Но все же в звездные минуты
Мы обольщаемся мечтой.
И кровь кипит. И судьбы вздуты,
Как парус, ветром налитой.
И в упоенном нетерпенье
Рвем узы тягостных тенет.
И сокрушаем угнетенье,
Чтоб утвердился новый гнет.
Но двумя годами позже, когда ситуация стала еще непредсказуемей и опасней, он же, не закрывая глаза на вершащееся, написал иначе:
Фрегат летит на риф.
Но мы таим надежду,
Что будет он счастлив
И что проскочит между
Харибдою и Сциллой,
Хранимый Высшей Силой.
Что остается нам?
Убавить паруса.
Удерживать штурвал.
И, укрепясь молитвой,
Надеяться на то,
Что внемлют небеса
И пронесут фрегат
Над Сциллой и Харибдой.
Есть между этими стихами «противоречие»? По-моему — нет. Потому как много раньше, в глухой ночи 1982 года, Самойлов написал «Оду», демонстративно нарушающую жанровый канон (метр, строфика, словарь) и столь же демонстративно противоречащую тогдашнему интеллигентскому скептицизму (для коего были еще какие основания!), безволию, внутреннему капитулянтству, неотделимым от гордости за кукиш в кармане:
России нужны слова о России,
Поскольку пути у нее не простые.
...........................................

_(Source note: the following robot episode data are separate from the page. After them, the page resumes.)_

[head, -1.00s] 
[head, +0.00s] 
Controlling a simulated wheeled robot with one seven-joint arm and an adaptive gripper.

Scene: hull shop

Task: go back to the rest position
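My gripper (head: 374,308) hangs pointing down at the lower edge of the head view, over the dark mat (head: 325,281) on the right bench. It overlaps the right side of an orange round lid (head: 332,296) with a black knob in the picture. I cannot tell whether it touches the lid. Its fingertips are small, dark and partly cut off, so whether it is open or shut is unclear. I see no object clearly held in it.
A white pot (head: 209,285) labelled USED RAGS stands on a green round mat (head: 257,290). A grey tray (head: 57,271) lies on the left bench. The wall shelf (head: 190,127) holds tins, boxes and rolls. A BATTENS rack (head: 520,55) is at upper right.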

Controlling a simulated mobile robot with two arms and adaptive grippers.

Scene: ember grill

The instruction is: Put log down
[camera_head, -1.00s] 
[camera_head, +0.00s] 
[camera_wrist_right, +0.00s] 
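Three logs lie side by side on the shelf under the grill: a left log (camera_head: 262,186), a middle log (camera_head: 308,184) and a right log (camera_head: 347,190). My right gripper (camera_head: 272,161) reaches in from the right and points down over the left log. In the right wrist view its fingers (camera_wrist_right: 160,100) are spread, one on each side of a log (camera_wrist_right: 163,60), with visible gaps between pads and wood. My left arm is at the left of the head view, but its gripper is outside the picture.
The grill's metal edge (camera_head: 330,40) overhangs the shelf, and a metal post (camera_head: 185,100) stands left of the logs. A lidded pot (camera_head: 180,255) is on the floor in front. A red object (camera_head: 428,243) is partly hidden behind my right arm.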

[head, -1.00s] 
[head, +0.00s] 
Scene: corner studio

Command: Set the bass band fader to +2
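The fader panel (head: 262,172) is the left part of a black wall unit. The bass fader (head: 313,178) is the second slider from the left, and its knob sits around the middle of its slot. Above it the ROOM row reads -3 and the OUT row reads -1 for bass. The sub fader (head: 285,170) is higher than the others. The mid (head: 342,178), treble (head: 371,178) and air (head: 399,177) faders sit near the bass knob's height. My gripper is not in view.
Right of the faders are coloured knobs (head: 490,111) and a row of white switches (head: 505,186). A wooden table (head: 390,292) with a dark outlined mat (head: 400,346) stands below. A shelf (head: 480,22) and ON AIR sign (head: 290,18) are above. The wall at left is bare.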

России нужны слова о великом,
Поскольку она велика и обильна.
Чтоб перед ее таинственным ликом
Они прозвучали свободно и сильно.
Здесь долг перед историей сливается с долгом перед поэзией. Будущее России зависит от слов, что непременно должны найтись и сложиться. Слова о России суть перечисляемые в «Оде» необходимые слова о правде, мире, хлебе, дороге. Те, что Самойлов искал все полвека своего стихотворства. Те, что звучат в его сочинениях вне зависимости от «тематики». Перечитайте (прочитайте): «Из детства», «Сороковые», «Красная осень», «Выезд», «Конец Пугачева», «Названья зим», «Пестель, поэт и Анна», «Соловьи Ильдефонса-Константы», «Маркитант», «Пярнуские элегии», «Залив», «Средь шумного бала», «Голоса за холмами», «Мне выпало счастье быть русским поэтом...»... И много что еще. В томе Новой библиотеки поэта 900 стихотворений; двадцать одна поэма (с неоконченными) — в книге с соответствующим названием.